WHAT IS EXPECTED: Locate each line of the material that contains "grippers", then return it.
▶
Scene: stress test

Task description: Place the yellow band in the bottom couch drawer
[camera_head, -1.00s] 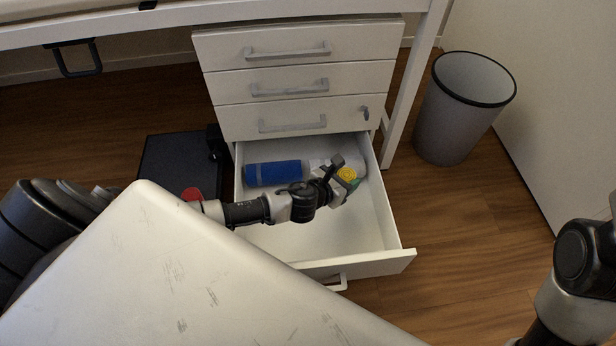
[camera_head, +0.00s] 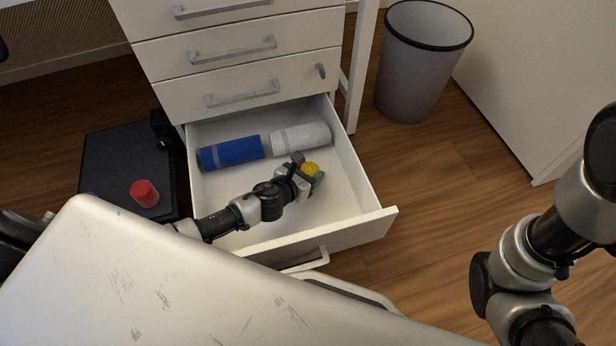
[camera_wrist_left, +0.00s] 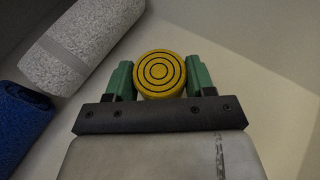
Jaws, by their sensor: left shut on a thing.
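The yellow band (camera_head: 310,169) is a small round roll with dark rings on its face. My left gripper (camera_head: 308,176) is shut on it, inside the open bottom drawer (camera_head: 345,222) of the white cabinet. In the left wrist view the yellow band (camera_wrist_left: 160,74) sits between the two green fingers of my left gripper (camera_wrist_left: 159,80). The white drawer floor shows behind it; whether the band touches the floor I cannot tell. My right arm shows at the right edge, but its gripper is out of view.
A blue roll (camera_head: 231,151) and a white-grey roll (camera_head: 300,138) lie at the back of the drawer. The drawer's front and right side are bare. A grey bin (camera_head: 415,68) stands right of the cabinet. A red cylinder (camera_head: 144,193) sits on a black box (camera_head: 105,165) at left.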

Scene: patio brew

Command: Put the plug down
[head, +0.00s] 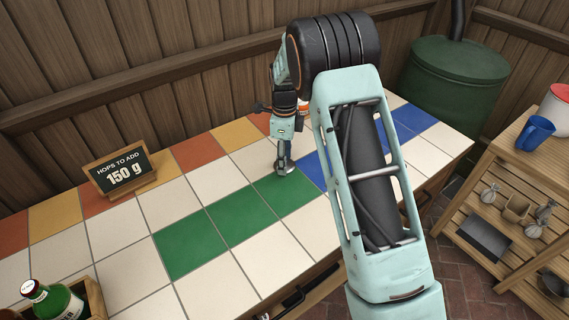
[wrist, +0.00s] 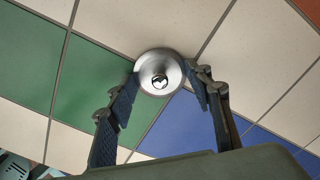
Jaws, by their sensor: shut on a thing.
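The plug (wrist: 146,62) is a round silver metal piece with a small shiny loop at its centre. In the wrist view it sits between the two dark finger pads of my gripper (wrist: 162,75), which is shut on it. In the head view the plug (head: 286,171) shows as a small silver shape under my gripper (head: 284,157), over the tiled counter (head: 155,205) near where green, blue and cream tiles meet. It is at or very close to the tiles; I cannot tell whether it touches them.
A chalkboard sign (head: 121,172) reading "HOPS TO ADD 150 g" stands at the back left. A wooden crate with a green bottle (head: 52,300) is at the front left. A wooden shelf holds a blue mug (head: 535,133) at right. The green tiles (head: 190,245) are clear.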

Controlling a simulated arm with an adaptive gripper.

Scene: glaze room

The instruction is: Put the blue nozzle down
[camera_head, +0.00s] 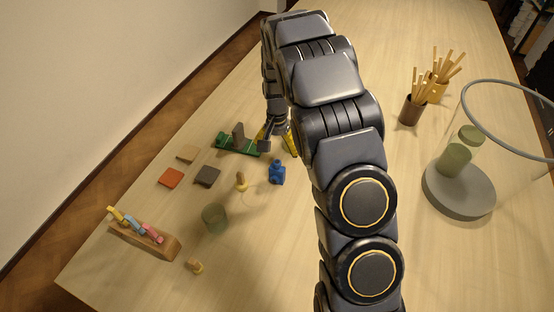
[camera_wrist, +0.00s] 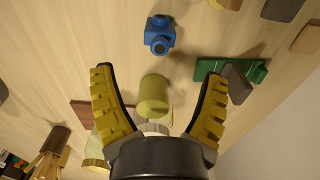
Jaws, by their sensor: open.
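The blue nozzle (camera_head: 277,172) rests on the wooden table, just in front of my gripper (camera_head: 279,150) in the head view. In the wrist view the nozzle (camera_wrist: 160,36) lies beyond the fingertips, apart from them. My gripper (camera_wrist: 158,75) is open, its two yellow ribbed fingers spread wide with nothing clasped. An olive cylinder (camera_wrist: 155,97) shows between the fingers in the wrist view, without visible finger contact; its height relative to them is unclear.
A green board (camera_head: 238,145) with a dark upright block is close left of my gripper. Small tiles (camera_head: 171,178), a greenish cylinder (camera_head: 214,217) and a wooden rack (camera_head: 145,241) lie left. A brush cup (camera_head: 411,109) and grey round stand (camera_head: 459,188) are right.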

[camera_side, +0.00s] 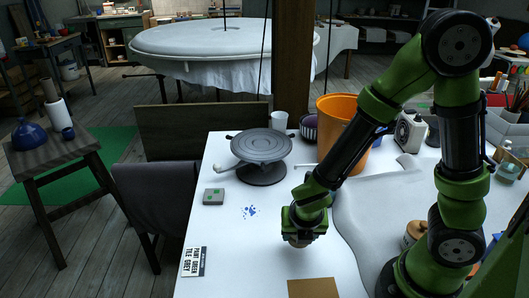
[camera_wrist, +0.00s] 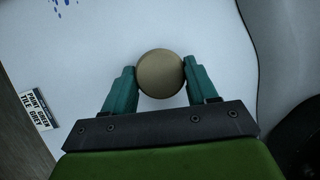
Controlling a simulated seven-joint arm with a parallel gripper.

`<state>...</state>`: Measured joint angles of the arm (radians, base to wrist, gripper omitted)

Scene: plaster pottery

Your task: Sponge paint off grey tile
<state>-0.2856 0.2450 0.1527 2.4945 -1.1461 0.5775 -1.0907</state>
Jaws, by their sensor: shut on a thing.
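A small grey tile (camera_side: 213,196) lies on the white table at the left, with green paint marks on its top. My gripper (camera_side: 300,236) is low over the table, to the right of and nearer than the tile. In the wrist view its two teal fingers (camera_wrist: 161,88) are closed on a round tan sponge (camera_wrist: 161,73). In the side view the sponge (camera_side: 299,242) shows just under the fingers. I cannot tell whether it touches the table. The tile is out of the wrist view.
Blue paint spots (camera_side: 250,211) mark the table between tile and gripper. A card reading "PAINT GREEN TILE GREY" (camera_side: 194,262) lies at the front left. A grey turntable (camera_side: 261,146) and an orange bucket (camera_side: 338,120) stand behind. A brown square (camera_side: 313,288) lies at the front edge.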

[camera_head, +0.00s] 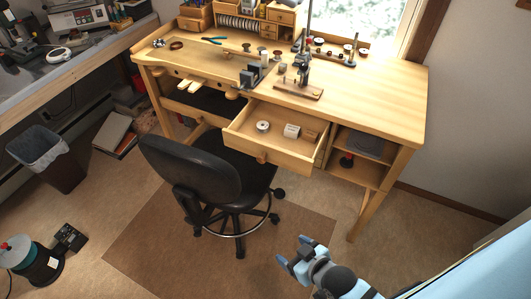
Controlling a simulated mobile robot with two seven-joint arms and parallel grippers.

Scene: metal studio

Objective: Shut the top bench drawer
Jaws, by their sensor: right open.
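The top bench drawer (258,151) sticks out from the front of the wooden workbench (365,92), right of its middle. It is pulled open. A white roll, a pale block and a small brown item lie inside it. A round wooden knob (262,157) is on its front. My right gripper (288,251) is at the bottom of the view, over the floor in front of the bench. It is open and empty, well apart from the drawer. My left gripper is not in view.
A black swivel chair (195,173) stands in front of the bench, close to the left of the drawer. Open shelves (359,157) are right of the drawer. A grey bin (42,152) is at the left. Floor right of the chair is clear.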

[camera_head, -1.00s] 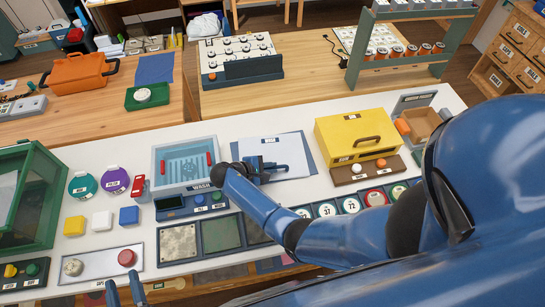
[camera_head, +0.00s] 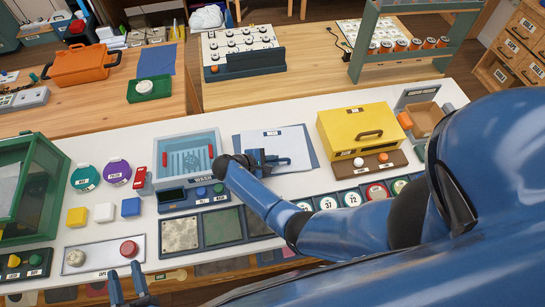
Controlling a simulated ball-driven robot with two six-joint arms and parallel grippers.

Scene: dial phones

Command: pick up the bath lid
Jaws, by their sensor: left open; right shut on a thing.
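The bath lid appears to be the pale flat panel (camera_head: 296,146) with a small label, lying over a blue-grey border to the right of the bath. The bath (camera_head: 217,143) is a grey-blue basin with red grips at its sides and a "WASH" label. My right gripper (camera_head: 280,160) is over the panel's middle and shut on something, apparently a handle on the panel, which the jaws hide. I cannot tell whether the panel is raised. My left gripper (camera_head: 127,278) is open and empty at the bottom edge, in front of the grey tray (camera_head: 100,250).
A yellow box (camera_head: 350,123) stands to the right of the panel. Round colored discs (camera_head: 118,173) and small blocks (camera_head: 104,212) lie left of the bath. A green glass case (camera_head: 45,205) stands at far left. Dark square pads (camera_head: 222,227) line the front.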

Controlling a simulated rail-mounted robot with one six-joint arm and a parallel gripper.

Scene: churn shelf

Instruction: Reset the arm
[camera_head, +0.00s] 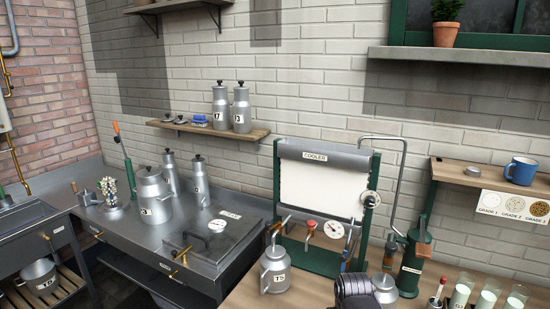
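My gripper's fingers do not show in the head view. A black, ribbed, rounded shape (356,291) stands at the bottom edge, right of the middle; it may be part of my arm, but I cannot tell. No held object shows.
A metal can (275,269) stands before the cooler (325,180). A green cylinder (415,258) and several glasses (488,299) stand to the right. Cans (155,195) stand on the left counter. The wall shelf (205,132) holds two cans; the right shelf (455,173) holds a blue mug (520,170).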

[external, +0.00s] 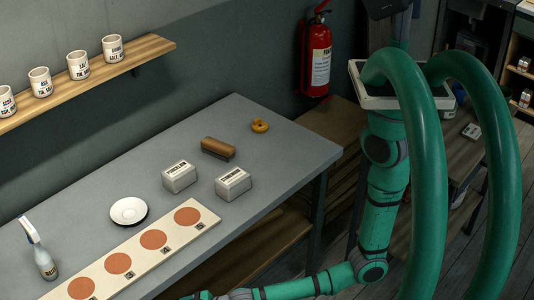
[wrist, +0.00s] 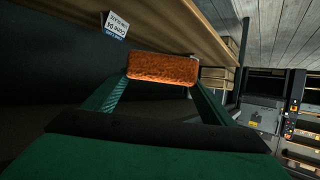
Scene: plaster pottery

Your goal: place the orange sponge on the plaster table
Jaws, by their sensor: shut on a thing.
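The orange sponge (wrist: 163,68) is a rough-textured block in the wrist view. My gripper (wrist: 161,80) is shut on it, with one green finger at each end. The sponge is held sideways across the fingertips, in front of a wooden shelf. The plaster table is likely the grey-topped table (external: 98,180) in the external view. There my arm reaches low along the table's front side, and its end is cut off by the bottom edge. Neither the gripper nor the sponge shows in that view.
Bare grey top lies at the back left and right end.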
◀
REPLY TO THE TASK:
Controlling a simulated mobile robot with two seven-joint arms and parallel grippers.
Controlling a simulated ball-driven robot with two six-joint arms and parallel grippers.

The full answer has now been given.